Opposite side of the tracks...
Relationship begins...
They go through school and exams...
Move onto university and the next stage of their lives...
Meet new people...
Go in different directions...
Of course Sally Rooney adds more detail, and aspects of Marianne's life especially have the power to both disturb and explain, whilst Connell's struggles with the emotions of his emerging masculinity make for enlightening reading. Yet interestingly, when I thought about this afterwards, I had formed only a scant visual image of Marianne and Connell. No composite picture in my imagination of what they looked like (though I'm sure Sally Rooney must have laid it all down), yet I could (and still can) hear their voices and see their actions with crystal clarity. Dialogue, superbly well-written, rendered any attempts to create an image unnecessary. I even think I know how their minds work, which to me seems like a major accomplishment for any work of fiction, especially for someone like me who is always busy on the visuals, and for a book I had to be dragged screaming and kicking to read.
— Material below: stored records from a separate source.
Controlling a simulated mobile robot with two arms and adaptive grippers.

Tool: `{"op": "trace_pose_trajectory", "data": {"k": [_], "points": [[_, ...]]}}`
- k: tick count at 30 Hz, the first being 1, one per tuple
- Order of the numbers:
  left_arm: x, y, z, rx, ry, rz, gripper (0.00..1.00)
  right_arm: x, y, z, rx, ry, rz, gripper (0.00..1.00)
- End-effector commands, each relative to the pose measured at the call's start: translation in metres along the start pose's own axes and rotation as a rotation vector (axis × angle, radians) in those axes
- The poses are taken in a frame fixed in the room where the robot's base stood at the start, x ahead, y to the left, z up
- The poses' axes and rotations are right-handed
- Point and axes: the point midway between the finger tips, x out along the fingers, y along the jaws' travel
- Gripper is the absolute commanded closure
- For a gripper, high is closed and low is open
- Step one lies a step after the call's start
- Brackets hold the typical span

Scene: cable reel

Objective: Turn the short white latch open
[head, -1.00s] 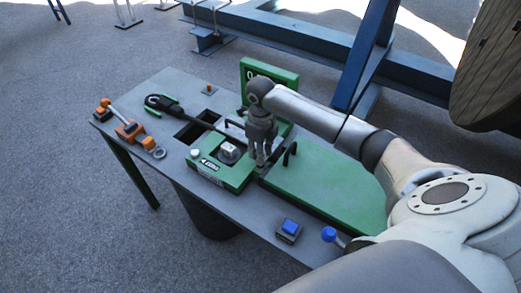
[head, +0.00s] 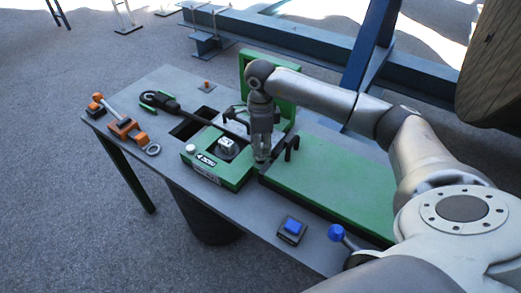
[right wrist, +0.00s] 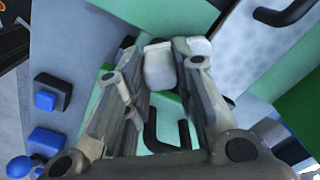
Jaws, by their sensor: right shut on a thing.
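My right gripper (head: 262,158) reaches down at the right edge of the green box (head: 232,182), beside a black handle. In the right wrist view, a small white block-like piece, seemingly the short white latch (right wrist: 160,66), sits between the fingertips of the right gripper (right wrist: 165,55). The gripper is shut on it. In the head view the fingers hide this piece, and its turn angle cannot be told. A second white part (right wrist: 200,46) shows just right of the fingertips. My left gripper is not in view.
A long green cover (head: 335,190) with a black handle (head: 291,147) lies to the right. A raised green panel (head: 283,88) stands behind. A blue button (head: 292,226) and a blue-knobbed lever (head: 337,233) are near the front edge. Orange tools (head: 125,128) lie left.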

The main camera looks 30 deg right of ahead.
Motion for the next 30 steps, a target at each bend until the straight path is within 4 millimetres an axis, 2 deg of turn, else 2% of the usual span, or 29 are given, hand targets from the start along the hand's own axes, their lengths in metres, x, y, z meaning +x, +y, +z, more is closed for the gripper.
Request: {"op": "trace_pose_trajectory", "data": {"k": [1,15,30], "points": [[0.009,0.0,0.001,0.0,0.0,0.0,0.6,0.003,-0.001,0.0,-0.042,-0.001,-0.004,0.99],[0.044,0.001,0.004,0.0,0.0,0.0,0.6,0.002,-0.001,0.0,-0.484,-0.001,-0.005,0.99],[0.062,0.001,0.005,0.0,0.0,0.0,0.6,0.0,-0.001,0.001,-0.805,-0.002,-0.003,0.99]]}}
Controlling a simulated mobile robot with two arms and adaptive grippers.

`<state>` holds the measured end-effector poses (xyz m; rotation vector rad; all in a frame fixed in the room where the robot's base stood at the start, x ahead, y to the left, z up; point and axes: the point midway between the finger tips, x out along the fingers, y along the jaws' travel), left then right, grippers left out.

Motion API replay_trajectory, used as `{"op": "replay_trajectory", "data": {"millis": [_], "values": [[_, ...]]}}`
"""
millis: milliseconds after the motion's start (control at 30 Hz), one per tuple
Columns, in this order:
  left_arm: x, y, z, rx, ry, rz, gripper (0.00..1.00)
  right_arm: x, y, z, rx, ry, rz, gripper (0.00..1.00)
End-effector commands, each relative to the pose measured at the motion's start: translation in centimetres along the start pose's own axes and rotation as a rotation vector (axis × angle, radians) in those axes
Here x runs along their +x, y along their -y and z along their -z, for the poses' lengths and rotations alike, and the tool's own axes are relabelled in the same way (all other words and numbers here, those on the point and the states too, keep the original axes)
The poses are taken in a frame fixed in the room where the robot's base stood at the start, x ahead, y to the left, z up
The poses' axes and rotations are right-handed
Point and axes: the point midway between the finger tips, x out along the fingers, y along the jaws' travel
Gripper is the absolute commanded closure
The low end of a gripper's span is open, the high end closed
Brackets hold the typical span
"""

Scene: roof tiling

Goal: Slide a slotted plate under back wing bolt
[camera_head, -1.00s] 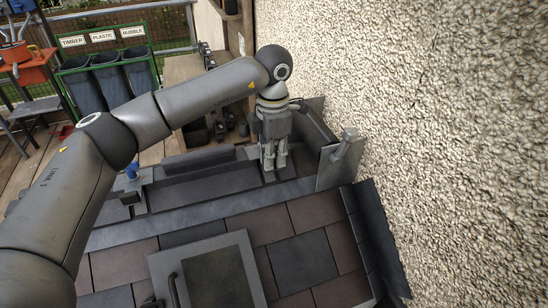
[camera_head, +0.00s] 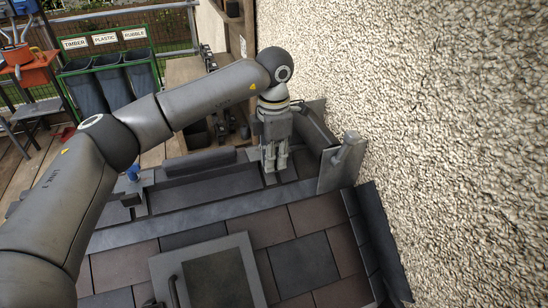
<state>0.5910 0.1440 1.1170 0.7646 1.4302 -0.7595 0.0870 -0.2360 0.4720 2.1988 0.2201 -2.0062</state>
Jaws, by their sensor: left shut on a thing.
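My left gripper (camera_head: 275,164) points down over the dark trough at the back of the roof, near the wall. It is shut on a thin grey plate; the fingers hide most of it, and no slot can be made out. A blue-topped fitting (camera_head: 132,173), possibly a wing bolt, stands on a grey bracket at the trough's left end, well apart from the gripper. I cannot make out a wing bolt close to the gripper. My right gripper is out of view.
The rough wall (camera_head: 430,130) rises close on the right. An upright grey metal piece (camera_head: 341,163) stands between the trough and the wall. A framed hatch (camera_head: 240,258) sits among the roof tiles (camera_head: 305,262). Labelled bins (camera_head: 107,82) stand at the far left.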

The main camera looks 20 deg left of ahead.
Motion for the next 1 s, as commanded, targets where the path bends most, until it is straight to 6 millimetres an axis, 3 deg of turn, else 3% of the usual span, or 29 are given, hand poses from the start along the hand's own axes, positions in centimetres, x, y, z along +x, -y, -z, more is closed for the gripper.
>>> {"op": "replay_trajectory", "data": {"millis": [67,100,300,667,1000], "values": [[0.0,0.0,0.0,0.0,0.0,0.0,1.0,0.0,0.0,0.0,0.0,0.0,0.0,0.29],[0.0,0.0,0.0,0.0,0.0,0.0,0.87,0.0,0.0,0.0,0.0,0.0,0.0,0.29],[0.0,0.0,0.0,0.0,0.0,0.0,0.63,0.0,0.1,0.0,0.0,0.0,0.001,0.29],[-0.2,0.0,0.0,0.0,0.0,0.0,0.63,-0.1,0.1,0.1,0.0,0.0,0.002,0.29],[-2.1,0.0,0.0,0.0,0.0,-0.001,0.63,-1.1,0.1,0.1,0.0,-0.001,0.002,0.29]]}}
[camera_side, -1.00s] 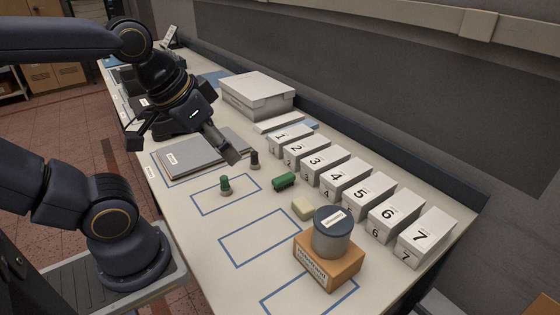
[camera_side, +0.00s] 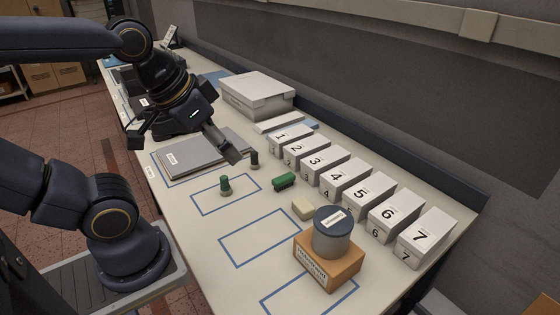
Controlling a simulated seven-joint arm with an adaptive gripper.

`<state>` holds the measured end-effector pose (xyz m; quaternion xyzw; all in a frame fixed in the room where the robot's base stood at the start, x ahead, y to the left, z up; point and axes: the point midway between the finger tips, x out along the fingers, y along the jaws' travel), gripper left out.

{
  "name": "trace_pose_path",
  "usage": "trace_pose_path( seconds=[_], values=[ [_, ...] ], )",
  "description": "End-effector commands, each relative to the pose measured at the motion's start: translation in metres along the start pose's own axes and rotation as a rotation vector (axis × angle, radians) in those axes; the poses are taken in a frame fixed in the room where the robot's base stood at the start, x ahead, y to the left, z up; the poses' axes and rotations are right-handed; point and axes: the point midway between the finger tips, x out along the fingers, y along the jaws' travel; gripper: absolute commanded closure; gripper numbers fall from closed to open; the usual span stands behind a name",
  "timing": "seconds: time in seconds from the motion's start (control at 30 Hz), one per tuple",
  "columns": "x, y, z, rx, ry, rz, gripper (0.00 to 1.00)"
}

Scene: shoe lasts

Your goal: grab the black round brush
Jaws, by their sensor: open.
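A small dark upright piece with a round shape, which looks like the black round brush (camera_side: 254,160), stands on the table just right of the grey folder. My gripper (camera_side: 230,151) is open, with its grey fingers reaching down and right close to the brush's left side. They look apart from it, but the exact gap and height cannot be told from this view. Nothing shows between the fingers.
A green round brush (camera_side: 225,185) stands nearer the front, and a green block-shaped brush (camera_side: 284,182) lies right. A grey folder (camera_side: 185,155) lies under my gripper. Numbered white boxes (camera_side: 345,174) line the back. A dark tin (camera_side: 332,238) sits on an orange box (camera_side: 325,268).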

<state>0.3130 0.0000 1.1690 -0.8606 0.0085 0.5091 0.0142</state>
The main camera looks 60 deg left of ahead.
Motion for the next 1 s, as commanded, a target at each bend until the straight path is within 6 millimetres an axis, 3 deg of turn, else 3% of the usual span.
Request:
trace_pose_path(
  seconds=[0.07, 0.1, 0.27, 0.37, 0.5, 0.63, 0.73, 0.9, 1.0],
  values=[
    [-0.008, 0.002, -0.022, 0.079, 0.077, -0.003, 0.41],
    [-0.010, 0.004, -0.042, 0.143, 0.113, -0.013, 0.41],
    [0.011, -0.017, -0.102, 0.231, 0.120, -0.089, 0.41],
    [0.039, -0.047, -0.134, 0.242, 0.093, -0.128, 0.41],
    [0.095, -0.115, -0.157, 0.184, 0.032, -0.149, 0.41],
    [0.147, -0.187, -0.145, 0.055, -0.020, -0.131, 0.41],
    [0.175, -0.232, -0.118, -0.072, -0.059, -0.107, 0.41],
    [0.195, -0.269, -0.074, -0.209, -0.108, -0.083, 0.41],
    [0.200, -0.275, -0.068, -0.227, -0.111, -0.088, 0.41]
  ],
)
So there you have it, eating a big slice of reading humble pie and I would be very interested to know what others who had read Normal People think...
Has the hype been the book's demise for you to...
Or did you leap on it with gusto...
If you haven't read it and hadn't planned to might you give it a go now...
Do you find yourself setting against a book for no good reason...
Also, I baled out on Sally Rooney's first novel Conversations With Friends so I think I'd better revisit that one too, and of course I will now read anything else that she writes.